Quote every line below exactly as it reads.

** START **

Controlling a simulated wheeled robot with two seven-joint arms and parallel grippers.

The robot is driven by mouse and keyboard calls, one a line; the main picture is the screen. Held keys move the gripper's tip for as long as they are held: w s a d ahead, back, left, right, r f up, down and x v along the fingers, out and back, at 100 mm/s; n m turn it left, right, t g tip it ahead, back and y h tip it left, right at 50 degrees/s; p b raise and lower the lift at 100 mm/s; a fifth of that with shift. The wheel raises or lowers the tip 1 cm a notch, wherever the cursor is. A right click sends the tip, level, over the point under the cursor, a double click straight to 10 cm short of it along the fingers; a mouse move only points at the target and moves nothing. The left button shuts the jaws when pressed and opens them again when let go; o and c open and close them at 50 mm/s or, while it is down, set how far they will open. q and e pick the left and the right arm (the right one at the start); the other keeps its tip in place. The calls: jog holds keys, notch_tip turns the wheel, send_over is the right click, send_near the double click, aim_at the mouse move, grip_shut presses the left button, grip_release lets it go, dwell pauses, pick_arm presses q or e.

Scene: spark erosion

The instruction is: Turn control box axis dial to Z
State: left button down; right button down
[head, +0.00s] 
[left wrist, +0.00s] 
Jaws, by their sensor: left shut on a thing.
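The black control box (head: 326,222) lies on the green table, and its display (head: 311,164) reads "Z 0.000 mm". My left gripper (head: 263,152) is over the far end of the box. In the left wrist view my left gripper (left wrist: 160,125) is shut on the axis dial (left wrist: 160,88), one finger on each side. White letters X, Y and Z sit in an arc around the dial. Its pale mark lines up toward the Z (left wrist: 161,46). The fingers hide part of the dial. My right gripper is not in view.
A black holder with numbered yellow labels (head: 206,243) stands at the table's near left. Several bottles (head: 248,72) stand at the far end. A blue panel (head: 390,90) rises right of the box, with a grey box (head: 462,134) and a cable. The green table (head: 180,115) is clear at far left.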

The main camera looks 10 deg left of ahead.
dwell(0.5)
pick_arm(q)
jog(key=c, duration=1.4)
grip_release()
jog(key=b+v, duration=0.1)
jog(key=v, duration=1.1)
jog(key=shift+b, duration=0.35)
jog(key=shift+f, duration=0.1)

** END **

Task solution →
Controlling a simulated wheeled robot with two seven-joint arms and parallel grippers.

The robot is driven by mouse and keyboard calls, one a line; the main picture is the screen. Held keys move the gripper's tip for as long as they are held: w s a d ahead, back, left, right, r f up, down and x v along the fingers, out and back, at 100 mm/s; n m turn it left, right, t g tip it ahead, back and y h tip it left, right at 50 degrees/s; p b raise and lower the lift at 100 mm/s; a fifth of that with shift. The wheel raises or lowers the tip 1 cm a notch, wherever the cursor is. A right click sends the tip, level, over the point under the cursor, a double click straight to 10 cm short of it along the fingers; a mouse move only points at the target and moves nothing. The left button shuts the jaws when pressed and opens them again when let go; o and c open and close them at 50 mm/s or, while it is down, set how far they will open. q and e pick the left and the right arm (the right one at the start); the other keeps its tip in place. The calls: jog holds keys, notch_tip turns the wheel, send_over is the right click, send_near the double click, aim_at the mouse move, grip_shut presses the left button, grip_release lets it go, dwell pauses, pick_arm presses q or e.

Scene: spark erosion

The instruction is: Turn control box axis dial to Z
State: left button down; right button down
[head, +0.00s] 
[left wrist, +0.00s] 
Jaws, by their sensor: left shut on a thing.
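The black control box (head: 326,222) lies on the green table, and its display (head: 311,164) reads "Z 0.000 mm". My left gripper (head: 263,152) is over the far end of the box. In the left wrist view my left gripper (left wrist: 160,125) is shut on the axis dial (left wrist: 160,88), one finger on each side. White letters X, Y and Z sit in an arc around the dial. Its pale mark lines up toward the Z (left wrist: 161,46). The fingers hide part of the dial. My right gripper is not in view.
A black holder with numbered yellow labels (head: 206,243) stands at the table's near left. Several bottles (head: 248,72) stand at the far end. A blue panel (head: 390,90) rises right of the box, with a grey box (head: 462,134) and a cable. The green table (head: 180,115) is clear at far left.

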The main camera looks 10 deg left of ahead.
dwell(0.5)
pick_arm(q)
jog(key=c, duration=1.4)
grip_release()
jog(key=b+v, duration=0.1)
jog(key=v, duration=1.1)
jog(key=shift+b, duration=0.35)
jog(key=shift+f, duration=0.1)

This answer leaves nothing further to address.